_GIVEN TASK_
Lines containing the word "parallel" should be extracted in full.

_DATA ENTRIES_
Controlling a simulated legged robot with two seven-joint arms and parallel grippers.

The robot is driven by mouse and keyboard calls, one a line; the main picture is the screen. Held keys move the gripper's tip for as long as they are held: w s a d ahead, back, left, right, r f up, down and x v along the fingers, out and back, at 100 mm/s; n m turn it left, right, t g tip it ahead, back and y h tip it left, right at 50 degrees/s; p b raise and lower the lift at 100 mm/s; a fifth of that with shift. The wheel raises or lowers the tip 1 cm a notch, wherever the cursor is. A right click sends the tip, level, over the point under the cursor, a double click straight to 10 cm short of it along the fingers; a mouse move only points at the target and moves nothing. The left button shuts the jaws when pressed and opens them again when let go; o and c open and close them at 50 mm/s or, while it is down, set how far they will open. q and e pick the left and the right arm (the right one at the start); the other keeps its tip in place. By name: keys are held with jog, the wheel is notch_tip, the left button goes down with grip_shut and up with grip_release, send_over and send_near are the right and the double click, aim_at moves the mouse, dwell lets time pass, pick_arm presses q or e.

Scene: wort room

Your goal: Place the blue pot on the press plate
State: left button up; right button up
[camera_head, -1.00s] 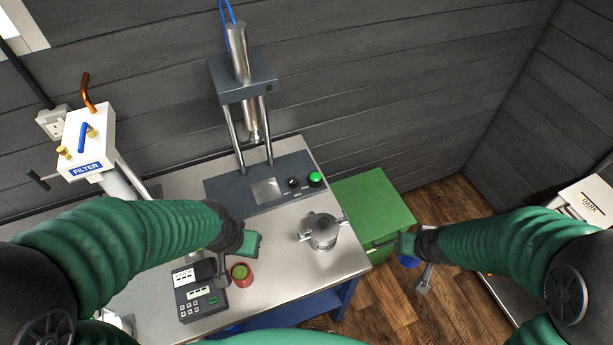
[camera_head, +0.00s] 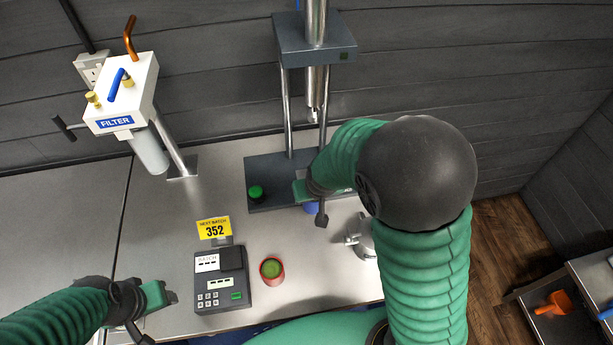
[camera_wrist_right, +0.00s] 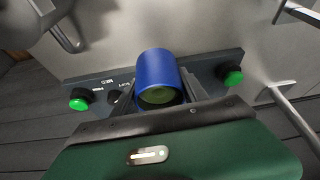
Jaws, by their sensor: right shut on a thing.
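The blue pot (camera_wrist_right: 158,72) is held between the two fingers of my right gripper (camera_wrist_right: 160,96) in the right wrist view, with something greenish inside it. In the head view a bit of the blue pot (camera_head: 311,207) shows below my right gripper (camera_head: 318,208), at the front edge of the press base (camera_head: 270,172). The press plate is hidden behind my right arm and the pot. I cannot tell whether the pot touches the base. My left gripper (camera_head: 155,312) is at the lower left, away from the pot; its jaws are unclear.
The press ram (camera_head: 316,88) hangs between two posts above the base. A green button (camera_head: 256,192) is at the base's left. A metal vessel (camera_head: 364,243), red cup (camera_head: 271,269), batch device (camera_head: 222,280) and filter unit (camera_head: 124,92) stand on the bench.

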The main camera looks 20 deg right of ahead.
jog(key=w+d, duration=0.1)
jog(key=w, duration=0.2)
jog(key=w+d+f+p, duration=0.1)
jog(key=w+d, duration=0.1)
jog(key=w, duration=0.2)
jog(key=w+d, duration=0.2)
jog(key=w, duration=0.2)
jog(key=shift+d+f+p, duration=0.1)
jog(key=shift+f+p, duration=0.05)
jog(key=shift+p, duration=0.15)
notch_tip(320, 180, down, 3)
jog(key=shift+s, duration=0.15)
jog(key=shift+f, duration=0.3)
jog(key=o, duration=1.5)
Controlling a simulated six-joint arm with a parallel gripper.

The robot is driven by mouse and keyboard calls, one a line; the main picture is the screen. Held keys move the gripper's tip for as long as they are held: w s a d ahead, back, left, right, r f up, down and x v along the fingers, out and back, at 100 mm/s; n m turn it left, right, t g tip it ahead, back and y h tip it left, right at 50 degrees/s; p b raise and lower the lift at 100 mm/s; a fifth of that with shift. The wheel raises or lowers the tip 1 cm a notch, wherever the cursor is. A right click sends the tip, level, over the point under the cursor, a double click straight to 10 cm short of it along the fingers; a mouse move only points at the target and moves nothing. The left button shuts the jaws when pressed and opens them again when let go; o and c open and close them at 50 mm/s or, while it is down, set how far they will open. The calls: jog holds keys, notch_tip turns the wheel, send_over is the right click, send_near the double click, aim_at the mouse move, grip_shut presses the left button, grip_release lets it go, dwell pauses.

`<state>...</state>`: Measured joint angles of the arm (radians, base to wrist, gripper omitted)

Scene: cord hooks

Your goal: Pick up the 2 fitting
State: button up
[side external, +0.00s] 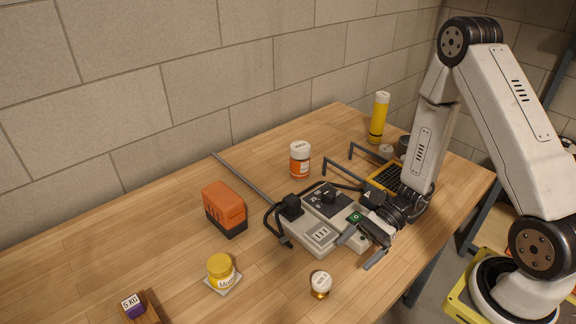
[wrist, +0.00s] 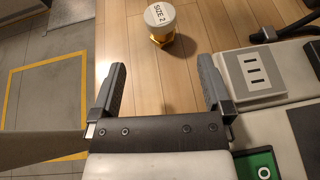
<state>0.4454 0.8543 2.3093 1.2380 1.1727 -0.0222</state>
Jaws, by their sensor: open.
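The size 2 fitting (side external: 321,284) has a white round top and a brass body. It stands upright on the wooden table near the front edge. In the wrist view the fitting (wrist: 160,22) shows its top lettered "SIZE 2", ahead of the gap between my fingers. My gripper (side external: 358,250) is open and empty, low beside the grey power box, to the right of and behind the fitting. In the wrist view my gripper (wrist: 160,82) has both fingers spread wide with only table between them. The fitting is apart from both fingers.
The grey power box (side external: 318,236) with a black cord is close to my gripper. Behind are an orange-labelled jar (side external: 300,159) and an orange-black block (side external: 225,208). A yellow jar (side external: 221,268) stands at left. Bare wood surrounds the fitting; the table edge (side external: 400,299) is nearby.

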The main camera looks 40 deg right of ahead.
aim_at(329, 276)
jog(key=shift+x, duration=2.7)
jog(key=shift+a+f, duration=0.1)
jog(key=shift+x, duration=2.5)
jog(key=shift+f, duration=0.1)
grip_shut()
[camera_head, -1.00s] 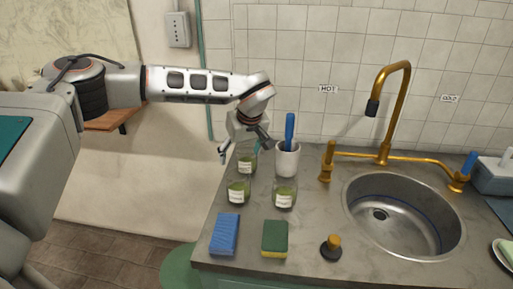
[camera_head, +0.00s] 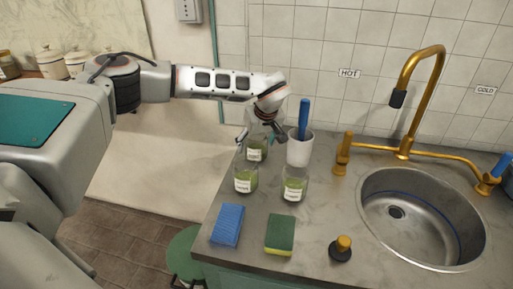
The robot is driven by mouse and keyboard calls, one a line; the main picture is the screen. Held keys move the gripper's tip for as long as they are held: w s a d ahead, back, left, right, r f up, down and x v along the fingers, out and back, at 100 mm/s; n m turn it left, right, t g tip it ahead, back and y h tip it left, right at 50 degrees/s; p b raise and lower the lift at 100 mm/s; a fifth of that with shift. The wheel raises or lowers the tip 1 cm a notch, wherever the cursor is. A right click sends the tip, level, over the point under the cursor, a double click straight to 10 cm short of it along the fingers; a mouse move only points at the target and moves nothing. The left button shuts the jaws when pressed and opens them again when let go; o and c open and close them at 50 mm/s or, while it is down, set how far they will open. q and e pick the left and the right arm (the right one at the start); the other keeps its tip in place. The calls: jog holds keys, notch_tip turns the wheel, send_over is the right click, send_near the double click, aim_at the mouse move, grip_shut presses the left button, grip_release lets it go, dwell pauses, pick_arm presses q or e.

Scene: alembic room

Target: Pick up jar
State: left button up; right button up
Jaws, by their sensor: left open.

_FINAL RESULT_
Controlling a simulated legged robot with two seven-joint arms and parallel grippers.
Controlling a simulated six-joint arm with a parallel gripper.

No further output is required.